Through this assignment you will:

Problem 1

Here we explore the issues surrounding reasoning under uncertainty. States of the world are described by assignments of values {xi1,xi2,...xiki} to random variables {X1,X2,..,Xn}. Assuming no knowledge of dependence or independence among variables, there are 2^n possible states over n binary random variables.

Bayes nets represent dependence between random variables by directed arcs where the child depends on the parent. This information allows us to reduce the number of computations to determine the child's probability to (k-1)k^p. However, even with this number of computations, doing complete inference on a Bayes net is still computationally very expensive.

In order to make inference more tractable, a simplifying assumption is introduced. Specifically, the 'noisy-or' assumes that we can treat probability of some event as the probability that at least one of its parents (or a leak) caused it. This reduces the number of computations for a child with one parent from 2^10 to 11.

The code for this problem can be found in the hw/hw6-code subdirectory of class web site. Running (load "load-hw6.scm") should load all the relevant code. examples.scm demonstrates how to use "infer" and how to define Bayes nets to run inference on.

The code includes some simplifying assumptions, so if you happen to assign to values to the same variable, it will simply take the latter assignment, rather than indicating a contradiction.

Part A: Probability Warmup

A new AIDS test has been developed that is 99.5% accurate.
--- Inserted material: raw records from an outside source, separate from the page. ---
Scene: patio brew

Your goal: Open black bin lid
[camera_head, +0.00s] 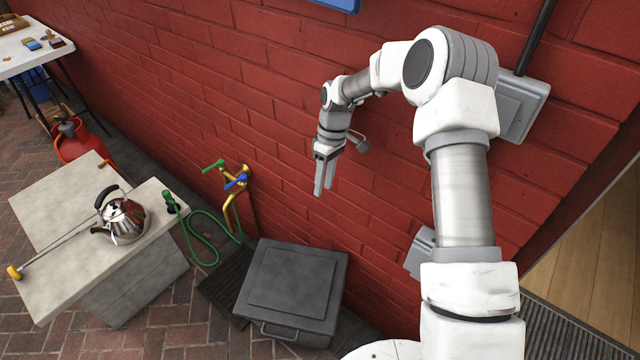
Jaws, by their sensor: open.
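The black bin (325,315) stands on the brick floor against the red wall, at the lower middle of the camera_head view. Its flat dark lid (297,277) lies shut on top. A handle (279,333) sticks out along the front edge. My gripper (323,188) hangs above and behind the lid, close to the wall, with its fingers pointing down. It is open and empty, and apart from the bin. The bin's lower part is mostly hidden.
A pale counter (60,255) at left holds a steel kettle (122,218). A brass tap (236,190) with a green hose (190,235) is on the wall left of the bin. A red gas bottle (75,142) stands behind the counter. A wooden floor (590,270) shows at right.

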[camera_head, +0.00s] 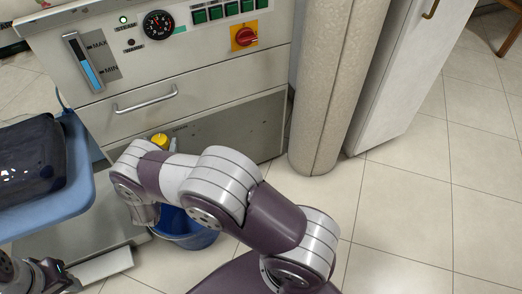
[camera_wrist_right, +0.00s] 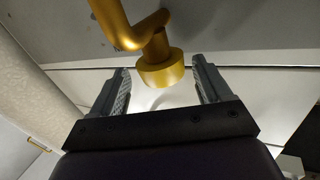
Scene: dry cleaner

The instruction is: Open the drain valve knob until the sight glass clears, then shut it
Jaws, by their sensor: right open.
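The sight glass (camera_head: 83,63) is on the machine's front panel at the upper left, beside MAX and MIN marks; blue liquid fills its lower part. A yellow valve part (camera_head: 160,139) shows below the drawer, partly behind my right arm. In the right wrist view, a rounded yellow knob (camera_wrist_right: 161,72) is at the end of a bent yellow pipe (camera_wrist_right: 117,24). My right gripper (camera_wrist_right: 160,83) is open, with its fingers on either side of the knob and apart from it. My left gripper (camera_head: 38,275) is at the lower left corner, too cut off to read.
A blue bucket (camera_head: 185,231) stands on the floor under the valve, partly hidden by my right arm. A blue tray (camera_head: 78,190) with a dark bundle (camera_head: 30,158) is at the left. A thick beige column (camera_head: 328,90) stands right of the machine. Tiled floor at the right is clear.
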You are told that the current AIDS rate is 1 in 100000. What is the probability that someone has AIDS given that the test comes back positive?

Part B

Recall that the conditional probability of A given B, P(A|B) = P(A,B)/P(B). Implement a function conditional-probability that takes a bayes net (e.g. mcbn1) and two lists of lists similar to those used by infer demonstrated in examples.scm. Demonstrate your function's operation on P(e=#t|a=#f).

Part C: Extending Holmes

Here we extend the Pearl's original Holmes scenario to provide an alternative cause for the burglar alarm to sound. Again, based on Pearl's scenario (the appropriate Bayes net formulation for the initial state of the Holmes scenario can be found in Feb. 19th's class notes.), we add the following information:

Holmes, always the anxious type, listens to KNX, "news Radio", while at work, which will report the occurrence of a sufficiently large quake 97% of the time. Assume that KNX never makes a false positive report of a quake. Holmes thinks that a burglary and an earthquake can each set off his burglar alarm in independent ways that make a noisy-or a good model. From his original belief about the probabilistic connection between burglary and alarm, Holmes can compute a causal probability from burglary to alarm and a leak probability for an alarm occuring in the absence of a burglary. He estimates the probability of a quake causing an alarm as 70%. The incidence of quakes in Los Angeles is equal to the incidence of burglaries.

Draw the updated Bayes Net corresponding to above set of beliefs. Use the original Holmes net from class as your starting point.

Note: The probabilities and features are not identical to the example in the book.

Part D

Define the network you just drew as a Bayes Net according to the bnet definition in examples.scm.

Part E

Using your new network, the conditional probability function you defined above, and your knowledge of Bayes' Rule, compute the probability that Holmes' house was actually burgled given that he receives calls from both Gibbons and Watson, but ALSO hears a report of a quake on the radio.